Here's the current sitch: she emails me her agenda every week. Twice. Which, that's fine. I guess. Once is sufficient, but hey, I'm just a stay at home mom, right? Anyhoodle, Buttface Giant (as I call her) makes my son call me every time he a) fails to complete an assignment, b) fails to bring in the red folder that assignments are to be carried in, c) bothers her in some fashion. And he's called me twice in a row before because she didn't believe he was speaking to me on the phone. (She is not an old biddy, either, but in her early 30s.)
Friday they were assigned to memorize a "history rap" that she concocted. Every day they are to write down from memory a few stanzas. My son doesn't learn from rote, at all. "Why, just sing it, Stoney!" you might be saying. And then I would counter with, "I've told him to, because the child is FOURTEEN YEARS OLD, AND I'VE ALREADY GONE TO SCHOOL.'" There's only so much behind-powdering a parent can (and should) do.
Today I get an email wanting to know if I even got her email about the project (and my husband REPLIED TO HER from said email, so....) and to inform me that my son is failing at yet another aspect of her class. Here's my email, saved in draft, and this is where you come in. To be noted: he is not failing, he has a high C. The child has never missed a question on his standardized tests. Ever. The boy is not stupid, in other words. He just has learning differences (OH. AND GUESS WHO HAS NEVER COME TO AN ARD MEETING?)
[ETA] The full email is under the cut (I added to it) and I hit send. And CC'd the Principal and my son's special ed Team Leader.
[weirdname] = hiding the real names used.
[Harpy Monster Poo Poo Breath]:
Seeing as [Mr. Stoney]replied to the weekly email you sent informing you of [My Son's] inability to find the homework information on your web portal, you'll note that we did receive your update. I usually get two copies of your agenda every week.
[The Boy] spent a good portion of his time after school yesterday attempting to learn by rote, which simply isn't a way that he's ever been able to learn things - his brain just doesn't process data that way. There's a disconnect between his normal strengths in learning and the processes employed in your classroom that is causing this failure to produce high grades in History. I can only do so much as far as insuring that he's working on the class materials - I cannot climb inside his brain and rewire it, as much as I'd like. It certainly would make life better for all concerned.
I know that he's been an incredibly frustrating student for you, but all I can do is to continue to show him the emails that I get every week and to make sure that he is spending time on all of his classes. Believe me, it's frustrating for me to be constantly reminded of his failures in your classroom. The boy is also 14, and has to learn consequences for his performance, be it good or bad.

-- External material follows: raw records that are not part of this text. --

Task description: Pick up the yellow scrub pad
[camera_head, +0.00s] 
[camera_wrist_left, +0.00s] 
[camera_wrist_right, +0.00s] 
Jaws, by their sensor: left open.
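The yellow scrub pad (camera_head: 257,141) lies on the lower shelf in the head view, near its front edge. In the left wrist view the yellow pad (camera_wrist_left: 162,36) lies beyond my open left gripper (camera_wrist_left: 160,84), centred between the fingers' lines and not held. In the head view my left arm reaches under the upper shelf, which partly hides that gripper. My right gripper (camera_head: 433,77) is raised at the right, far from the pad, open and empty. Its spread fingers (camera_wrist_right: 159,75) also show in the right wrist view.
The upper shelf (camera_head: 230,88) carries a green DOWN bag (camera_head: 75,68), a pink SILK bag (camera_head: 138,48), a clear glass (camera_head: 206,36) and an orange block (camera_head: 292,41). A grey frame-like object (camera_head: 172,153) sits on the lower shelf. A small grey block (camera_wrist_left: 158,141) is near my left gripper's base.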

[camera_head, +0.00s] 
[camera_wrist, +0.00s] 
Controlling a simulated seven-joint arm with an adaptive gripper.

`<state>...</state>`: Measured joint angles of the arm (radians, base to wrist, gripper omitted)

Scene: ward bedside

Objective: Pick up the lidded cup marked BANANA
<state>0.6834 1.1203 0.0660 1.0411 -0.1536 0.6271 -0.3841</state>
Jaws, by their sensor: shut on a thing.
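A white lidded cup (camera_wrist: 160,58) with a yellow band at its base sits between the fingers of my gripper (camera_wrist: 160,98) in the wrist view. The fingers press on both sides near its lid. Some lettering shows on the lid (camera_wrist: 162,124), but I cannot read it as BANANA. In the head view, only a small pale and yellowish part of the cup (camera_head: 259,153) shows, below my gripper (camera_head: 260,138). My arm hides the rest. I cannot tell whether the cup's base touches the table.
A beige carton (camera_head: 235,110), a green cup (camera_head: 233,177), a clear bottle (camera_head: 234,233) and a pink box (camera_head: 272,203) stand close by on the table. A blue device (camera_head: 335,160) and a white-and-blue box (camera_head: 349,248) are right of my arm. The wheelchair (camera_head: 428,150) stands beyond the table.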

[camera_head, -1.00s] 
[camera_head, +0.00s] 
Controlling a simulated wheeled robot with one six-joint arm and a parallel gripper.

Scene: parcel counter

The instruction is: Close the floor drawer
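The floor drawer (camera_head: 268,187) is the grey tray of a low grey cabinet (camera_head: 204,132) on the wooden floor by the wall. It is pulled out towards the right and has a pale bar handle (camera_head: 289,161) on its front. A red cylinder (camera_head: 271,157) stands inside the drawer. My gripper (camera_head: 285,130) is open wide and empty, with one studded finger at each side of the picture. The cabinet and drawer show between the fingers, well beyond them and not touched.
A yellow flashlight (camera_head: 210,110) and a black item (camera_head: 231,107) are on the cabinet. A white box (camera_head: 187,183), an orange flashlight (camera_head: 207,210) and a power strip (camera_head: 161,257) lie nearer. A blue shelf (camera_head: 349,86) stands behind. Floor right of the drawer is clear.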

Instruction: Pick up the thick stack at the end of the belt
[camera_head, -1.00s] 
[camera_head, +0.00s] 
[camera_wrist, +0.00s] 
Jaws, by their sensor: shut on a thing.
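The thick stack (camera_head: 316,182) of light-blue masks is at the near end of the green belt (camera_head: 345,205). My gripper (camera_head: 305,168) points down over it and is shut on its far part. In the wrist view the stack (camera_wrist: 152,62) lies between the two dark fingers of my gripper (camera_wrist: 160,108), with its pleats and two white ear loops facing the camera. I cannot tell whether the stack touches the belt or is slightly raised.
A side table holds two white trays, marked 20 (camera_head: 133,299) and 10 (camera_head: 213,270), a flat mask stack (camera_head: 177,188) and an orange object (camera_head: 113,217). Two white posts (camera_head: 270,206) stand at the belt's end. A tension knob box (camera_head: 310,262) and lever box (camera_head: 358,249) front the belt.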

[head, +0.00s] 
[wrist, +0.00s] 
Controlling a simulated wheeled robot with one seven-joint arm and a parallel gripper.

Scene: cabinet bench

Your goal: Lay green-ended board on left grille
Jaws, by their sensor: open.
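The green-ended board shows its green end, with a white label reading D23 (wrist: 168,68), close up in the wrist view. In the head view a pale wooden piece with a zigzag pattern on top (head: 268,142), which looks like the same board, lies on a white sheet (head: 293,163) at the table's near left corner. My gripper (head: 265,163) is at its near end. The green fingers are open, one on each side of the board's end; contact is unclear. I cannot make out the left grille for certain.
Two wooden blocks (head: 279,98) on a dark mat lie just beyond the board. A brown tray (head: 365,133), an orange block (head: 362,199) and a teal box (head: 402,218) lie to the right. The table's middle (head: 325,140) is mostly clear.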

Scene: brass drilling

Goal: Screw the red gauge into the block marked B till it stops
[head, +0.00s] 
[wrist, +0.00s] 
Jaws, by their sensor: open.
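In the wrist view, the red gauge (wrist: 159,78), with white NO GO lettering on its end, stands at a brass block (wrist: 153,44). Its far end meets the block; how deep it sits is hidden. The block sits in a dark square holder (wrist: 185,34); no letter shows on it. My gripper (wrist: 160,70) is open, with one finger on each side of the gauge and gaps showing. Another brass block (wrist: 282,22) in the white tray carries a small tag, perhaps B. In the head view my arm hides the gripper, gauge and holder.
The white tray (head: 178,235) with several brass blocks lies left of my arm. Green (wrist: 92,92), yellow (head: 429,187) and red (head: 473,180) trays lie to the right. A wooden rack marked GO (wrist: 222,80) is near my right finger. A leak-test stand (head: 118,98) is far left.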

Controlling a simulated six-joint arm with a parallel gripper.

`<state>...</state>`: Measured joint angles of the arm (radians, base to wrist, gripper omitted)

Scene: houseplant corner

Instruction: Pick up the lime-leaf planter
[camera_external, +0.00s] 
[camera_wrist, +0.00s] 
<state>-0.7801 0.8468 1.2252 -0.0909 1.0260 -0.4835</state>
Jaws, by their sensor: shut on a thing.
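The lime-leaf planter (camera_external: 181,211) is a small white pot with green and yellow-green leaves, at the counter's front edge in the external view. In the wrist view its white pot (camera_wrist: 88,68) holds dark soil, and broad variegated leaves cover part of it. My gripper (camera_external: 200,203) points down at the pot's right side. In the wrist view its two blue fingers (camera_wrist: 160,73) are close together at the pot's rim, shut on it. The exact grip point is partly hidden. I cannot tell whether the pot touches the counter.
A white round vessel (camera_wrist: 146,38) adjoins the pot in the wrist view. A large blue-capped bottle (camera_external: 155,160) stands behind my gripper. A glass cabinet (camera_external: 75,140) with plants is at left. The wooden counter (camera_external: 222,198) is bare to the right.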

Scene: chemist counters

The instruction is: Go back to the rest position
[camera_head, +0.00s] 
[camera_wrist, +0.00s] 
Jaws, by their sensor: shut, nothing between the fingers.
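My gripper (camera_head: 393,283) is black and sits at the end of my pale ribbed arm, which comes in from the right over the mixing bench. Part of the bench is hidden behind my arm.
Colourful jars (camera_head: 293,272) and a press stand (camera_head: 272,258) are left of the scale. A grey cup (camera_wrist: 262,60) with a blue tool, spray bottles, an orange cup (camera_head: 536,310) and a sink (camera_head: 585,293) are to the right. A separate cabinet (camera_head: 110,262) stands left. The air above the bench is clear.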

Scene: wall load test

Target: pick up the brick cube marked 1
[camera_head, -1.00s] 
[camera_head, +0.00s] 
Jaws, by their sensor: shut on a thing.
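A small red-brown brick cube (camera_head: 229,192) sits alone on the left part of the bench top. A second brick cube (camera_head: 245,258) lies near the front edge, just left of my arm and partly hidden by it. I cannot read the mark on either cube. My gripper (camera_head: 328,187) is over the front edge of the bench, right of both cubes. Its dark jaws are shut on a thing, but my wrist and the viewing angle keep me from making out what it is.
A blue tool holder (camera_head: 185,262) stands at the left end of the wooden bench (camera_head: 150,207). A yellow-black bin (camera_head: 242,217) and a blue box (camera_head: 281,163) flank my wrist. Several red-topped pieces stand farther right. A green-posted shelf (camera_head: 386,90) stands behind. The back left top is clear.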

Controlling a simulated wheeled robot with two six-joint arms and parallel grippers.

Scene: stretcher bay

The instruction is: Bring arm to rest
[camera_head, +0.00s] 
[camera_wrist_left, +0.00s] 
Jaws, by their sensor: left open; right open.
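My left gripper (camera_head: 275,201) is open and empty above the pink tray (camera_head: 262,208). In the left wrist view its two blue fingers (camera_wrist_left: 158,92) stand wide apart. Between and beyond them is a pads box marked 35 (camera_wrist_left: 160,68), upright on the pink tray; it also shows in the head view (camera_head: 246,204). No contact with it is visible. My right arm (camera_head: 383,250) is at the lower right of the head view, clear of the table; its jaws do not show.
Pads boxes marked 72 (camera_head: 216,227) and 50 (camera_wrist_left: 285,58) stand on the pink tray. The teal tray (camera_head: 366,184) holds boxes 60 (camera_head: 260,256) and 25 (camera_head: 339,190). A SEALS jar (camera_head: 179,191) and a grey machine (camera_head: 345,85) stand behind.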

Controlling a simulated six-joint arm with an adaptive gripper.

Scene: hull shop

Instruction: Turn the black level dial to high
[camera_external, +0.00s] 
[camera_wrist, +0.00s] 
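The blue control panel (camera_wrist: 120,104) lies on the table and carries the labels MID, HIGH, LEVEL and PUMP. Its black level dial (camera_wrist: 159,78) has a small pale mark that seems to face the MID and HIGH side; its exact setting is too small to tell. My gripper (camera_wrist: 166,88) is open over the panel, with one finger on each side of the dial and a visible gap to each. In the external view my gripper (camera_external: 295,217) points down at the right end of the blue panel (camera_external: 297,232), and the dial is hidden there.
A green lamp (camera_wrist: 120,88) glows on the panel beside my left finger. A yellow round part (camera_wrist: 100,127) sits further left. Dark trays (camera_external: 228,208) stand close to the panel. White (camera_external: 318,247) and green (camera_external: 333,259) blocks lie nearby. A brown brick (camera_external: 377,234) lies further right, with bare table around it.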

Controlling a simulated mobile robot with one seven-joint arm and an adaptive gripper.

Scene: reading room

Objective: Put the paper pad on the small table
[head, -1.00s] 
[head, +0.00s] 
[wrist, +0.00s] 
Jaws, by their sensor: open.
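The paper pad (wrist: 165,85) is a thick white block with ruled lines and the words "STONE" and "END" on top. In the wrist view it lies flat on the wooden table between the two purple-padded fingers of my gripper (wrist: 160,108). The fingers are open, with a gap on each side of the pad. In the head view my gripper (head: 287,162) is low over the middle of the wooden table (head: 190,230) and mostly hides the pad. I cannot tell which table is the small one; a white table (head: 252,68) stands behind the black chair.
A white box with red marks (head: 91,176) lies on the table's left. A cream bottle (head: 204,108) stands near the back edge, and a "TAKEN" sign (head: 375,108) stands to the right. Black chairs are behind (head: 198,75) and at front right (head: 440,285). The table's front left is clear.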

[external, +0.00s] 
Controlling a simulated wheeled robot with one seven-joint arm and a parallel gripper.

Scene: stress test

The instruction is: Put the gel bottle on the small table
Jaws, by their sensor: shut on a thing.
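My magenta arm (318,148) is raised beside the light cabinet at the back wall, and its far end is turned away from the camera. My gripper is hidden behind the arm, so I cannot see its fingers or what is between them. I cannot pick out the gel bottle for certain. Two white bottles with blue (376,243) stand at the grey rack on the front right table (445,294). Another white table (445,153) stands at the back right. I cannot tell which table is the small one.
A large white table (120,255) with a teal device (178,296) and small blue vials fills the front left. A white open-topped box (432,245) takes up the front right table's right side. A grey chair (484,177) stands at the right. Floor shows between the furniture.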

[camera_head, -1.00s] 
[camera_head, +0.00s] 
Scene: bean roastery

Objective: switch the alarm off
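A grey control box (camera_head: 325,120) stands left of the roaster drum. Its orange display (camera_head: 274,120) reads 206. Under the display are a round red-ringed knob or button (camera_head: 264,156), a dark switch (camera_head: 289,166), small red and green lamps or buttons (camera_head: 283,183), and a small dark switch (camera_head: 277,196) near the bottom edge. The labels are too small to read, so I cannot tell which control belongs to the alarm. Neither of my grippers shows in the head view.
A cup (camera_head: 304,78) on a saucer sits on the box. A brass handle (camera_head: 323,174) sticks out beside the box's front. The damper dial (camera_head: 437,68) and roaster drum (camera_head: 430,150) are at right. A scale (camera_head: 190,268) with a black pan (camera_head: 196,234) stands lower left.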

Not all children learn in one way. Every adult doesn't excel at every task put before them, ergo every child won't, either. He will continue to do the best he can in your classroom, I can't offer you anything other than that and to point you to his ARD files, detailing strategies that help in the classroom. I do know that [The Boy] is incredibly intimidated by you, and feels intrinsically that he will not be successful in your classroom. Children with autism succeed when they are shown what they've done well, however; they tend to be told more often than not all of the things they've done wrong. That creates an atmosphere of defeatism. Why try when it doesn't matter, in other words.
I know that you have your methods that you stick with in your class, as is your right. But it seems that [The Boy] is just not thriving in that curriculum. It should also be noted that - while he is not receiving the best of grades, which I would prefer - he also isn't bringing in a D. Obviously I want my child to succeed, but the constant barrage of negative commentary on his performance might need to be changed on the dial.